Objective: Repeat exactly and only the lines from the line containing "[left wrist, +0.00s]" through the line containing "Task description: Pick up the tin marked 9", both included.

Task data:

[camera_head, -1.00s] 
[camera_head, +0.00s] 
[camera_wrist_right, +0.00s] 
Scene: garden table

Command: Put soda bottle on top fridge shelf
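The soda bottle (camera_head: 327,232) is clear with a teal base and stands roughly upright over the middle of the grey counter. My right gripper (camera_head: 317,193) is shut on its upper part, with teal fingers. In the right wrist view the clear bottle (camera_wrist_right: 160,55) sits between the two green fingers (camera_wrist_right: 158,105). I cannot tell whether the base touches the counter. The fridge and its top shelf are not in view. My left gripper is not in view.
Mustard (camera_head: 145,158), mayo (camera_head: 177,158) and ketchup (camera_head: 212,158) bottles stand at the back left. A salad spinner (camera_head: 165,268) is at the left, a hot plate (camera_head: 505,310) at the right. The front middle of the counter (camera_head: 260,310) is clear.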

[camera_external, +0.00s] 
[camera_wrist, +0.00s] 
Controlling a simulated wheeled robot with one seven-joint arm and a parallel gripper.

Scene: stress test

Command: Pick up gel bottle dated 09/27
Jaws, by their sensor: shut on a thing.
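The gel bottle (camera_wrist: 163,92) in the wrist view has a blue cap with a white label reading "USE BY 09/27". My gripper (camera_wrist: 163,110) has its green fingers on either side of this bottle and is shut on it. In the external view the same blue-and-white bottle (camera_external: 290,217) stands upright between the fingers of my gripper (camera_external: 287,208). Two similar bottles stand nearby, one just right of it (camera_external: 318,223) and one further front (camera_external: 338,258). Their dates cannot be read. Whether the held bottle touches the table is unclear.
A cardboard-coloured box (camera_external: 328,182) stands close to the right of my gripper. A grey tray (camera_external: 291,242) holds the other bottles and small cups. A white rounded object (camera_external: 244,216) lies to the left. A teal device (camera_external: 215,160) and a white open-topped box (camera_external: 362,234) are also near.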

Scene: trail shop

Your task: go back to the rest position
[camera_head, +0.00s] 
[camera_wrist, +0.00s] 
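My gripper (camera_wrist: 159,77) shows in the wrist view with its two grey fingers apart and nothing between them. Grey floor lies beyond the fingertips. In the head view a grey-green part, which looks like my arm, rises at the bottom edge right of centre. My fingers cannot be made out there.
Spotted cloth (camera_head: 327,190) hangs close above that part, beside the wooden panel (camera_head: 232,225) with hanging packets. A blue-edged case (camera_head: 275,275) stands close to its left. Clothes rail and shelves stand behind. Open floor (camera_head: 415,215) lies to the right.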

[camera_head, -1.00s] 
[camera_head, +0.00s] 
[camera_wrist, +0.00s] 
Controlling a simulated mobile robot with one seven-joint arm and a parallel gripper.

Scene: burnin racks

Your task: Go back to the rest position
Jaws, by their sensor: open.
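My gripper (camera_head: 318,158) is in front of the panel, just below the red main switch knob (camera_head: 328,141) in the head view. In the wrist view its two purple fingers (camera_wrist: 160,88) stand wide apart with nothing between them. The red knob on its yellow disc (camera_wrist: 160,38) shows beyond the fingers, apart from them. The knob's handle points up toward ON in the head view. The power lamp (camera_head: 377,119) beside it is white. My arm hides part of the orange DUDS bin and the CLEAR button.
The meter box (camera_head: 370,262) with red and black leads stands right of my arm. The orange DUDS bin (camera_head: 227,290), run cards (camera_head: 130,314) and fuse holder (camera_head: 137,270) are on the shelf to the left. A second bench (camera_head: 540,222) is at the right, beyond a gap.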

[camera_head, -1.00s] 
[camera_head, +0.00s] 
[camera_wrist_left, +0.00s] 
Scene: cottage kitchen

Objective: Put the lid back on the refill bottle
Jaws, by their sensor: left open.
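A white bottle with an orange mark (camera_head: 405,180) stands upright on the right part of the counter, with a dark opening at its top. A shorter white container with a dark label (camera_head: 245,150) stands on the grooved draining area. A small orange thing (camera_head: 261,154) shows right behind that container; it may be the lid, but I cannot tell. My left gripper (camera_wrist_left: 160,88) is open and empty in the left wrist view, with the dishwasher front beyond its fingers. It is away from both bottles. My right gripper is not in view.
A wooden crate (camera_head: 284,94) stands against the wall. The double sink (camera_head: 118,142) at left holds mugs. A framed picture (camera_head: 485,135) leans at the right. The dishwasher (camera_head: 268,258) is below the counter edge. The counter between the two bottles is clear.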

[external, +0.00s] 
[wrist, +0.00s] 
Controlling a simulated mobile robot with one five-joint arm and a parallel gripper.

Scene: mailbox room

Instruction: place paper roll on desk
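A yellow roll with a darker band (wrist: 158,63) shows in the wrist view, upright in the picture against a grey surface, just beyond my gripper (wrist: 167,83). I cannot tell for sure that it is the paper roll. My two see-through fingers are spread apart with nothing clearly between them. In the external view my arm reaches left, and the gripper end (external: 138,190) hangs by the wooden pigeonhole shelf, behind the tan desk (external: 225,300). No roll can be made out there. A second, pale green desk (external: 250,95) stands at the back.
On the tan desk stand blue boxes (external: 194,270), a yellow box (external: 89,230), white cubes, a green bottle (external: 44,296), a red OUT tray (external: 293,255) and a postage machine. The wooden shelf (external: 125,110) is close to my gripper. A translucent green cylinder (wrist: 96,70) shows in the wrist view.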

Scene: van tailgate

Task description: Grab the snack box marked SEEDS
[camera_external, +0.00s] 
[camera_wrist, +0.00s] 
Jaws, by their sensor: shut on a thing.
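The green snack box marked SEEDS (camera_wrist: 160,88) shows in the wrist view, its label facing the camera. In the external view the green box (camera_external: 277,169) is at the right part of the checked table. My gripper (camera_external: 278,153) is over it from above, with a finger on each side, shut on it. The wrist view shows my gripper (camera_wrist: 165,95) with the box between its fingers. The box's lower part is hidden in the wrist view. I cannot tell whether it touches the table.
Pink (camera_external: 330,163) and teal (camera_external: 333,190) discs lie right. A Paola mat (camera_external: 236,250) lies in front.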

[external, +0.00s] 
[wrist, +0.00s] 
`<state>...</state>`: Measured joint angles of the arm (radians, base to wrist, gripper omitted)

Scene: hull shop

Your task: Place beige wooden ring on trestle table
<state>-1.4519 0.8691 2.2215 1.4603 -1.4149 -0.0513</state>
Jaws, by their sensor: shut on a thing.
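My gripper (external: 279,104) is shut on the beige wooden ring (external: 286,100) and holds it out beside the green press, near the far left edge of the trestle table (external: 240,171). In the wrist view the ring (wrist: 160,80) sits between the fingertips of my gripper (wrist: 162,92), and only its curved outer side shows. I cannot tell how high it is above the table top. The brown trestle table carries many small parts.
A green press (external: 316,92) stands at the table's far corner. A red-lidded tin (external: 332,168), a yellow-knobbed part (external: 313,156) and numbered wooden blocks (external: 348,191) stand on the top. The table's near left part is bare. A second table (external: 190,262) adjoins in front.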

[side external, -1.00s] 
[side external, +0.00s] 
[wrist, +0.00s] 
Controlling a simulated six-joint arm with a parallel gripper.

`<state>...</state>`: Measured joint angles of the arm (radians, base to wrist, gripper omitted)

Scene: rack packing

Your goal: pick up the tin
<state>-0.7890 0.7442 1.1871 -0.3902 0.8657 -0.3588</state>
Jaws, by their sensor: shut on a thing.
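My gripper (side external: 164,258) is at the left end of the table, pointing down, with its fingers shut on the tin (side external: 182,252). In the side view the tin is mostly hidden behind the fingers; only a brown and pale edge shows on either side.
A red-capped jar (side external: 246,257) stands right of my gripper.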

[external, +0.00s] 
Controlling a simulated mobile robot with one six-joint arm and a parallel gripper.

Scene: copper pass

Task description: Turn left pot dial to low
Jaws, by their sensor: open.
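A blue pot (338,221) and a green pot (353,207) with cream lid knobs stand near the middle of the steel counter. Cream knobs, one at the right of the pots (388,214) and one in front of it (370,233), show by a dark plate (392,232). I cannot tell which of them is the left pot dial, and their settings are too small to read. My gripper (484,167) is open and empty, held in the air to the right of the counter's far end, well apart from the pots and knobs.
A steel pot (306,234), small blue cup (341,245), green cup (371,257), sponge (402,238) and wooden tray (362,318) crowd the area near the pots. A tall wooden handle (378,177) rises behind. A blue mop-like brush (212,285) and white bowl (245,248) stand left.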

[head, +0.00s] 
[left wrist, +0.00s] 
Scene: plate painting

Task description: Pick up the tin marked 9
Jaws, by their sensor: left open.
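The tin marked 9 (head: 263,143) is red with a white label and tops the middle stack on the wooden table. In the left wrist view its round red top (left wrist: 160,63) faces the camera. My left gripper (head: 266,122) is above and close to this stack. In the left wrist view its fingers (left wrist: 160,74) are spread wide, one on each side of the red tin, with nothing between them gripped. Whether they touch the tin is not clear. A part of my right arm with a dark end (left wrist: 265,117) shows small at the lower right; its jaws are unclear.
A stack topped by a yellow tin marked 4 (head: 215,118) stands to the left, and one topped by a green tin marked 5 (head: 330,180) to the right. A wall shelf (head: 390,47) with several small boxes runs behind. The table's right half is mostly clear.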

Exercise result:
[left wrist, +0.00s] 
Scene: plate painting

Task description: Pick up the tin marked 9

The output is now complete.